A couple of weeks ago there was a violent thunderstorm here. There were distant rumblings before it, but when it struck it was absolutely overhead. There was no counting of seconds going on – to see how many miles away it might be. It was here, right above us. Whack!
It took out the TV box, the dish on the wall and the TV itself. Thankfully it didn’t destroy any of the computers. For that I was grateful. The lights were out for a few hours. Some of our neighbours were without power until the next afternoon. At least one pole transformer blew up and created quite a spectacle. It looked like a giant fireball throwing sparks and flame into the night.
So we were without the TV, which is substandard for older people living in the middle of nowhere. They might just have to get off their arses. Joking apart, we usually mess around with candles; and battery operated Christmas and New Year lights find their way onto the mantelpiece. Then the radio comes out and it’s old times again.. There are two simultaneous wishes. One that it stays off for a long time, the other, that it comes back on quickly.
Glad tidings of great jumble as I get a fire going. We’re back in the netherworld, talking about ‘other stuff’, with candlelight faces. As the fire lights the room, it feels like home again. The distant quieter home of scribbling notebook inspirations. The cat does his bit as well, he’s good at being spoilt with attention.
‘So what’s going to happen then?’ I think to myself, as I imagine the TV disappearing out of the room in the next few days.
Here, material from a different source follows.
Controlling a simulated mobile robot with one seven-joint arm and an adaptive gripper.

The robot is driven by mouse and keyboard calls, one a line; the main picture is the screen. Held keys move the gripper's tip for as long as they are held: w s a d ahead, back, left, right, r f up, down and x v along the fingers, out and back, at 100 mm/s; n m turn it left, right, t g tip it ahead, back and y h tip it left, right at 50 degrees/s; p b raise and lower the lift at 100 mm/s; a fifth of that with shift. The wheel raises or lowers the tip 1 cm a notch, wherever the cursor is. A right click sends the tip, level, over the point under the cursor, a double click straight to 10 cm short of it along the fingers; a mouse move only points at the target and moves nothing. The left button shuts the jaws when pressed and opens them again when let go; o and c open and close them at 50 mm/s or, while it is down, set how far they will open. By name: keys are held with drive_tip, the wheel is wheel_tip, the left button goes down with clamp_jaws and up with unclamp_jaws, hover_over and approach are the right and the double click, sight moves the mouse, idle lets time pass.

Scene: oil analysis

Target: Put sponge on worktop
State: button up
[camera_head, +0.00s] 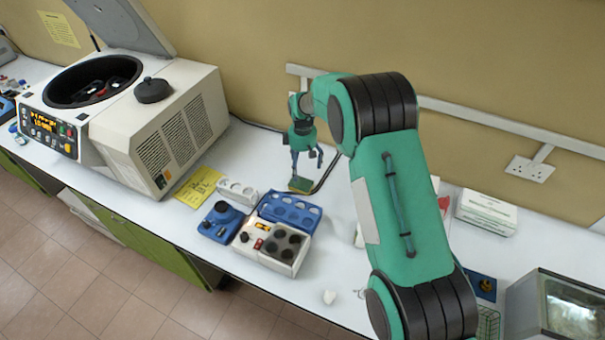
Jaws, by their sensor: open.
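A small sponge (300,184), green with a yellowish edge, shows on the white worktop (250,150) near the back, just below my gripper. It appears to rest on the worktop. My gripper (307,168) points down with its fingers spread. The fingertips are just above and around the sponge's far side, and I cannot tell whether they touch it. My green arm hides part of the worktop to the right.
A large centrifuge (150,130) with a raised lid stands to the left. A blue rack (290,212), a white tray (285,268) and a blue device (222,222) lie in front of my gripper. A dark cable runs beside the sponge. A stack of white boxes (487,212) stands right.

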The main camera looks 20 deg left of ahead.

Hassle.. but that’s life now. Now that climate change is undeniably abroad, and complex technology has overtaken all of us. Hopefully, a new TV will not be necessary; along with more and more expensive 21st century gouging.
The darkness only lasts for a few hours. It’s then that I discover that the TV really is kaput. I can’t remember what happened next. Either I started playing the guitar or writing a poem, one of the two. It was the end of cosy, anyway. Tracy went to bed early, which is her want in any case.
The next day she brought the small TV down from the bedroom, and we scratched around setting it up, clearly against its will. She then phoned the local tech shop. She knows them better than I do. She’s a bit of a regular. I’m the one who has to phone the garage when the car needs to be attended to for its yearly test. Our responsibilities are roughly divided, although my days as Tarzan have faded over the last 15 years.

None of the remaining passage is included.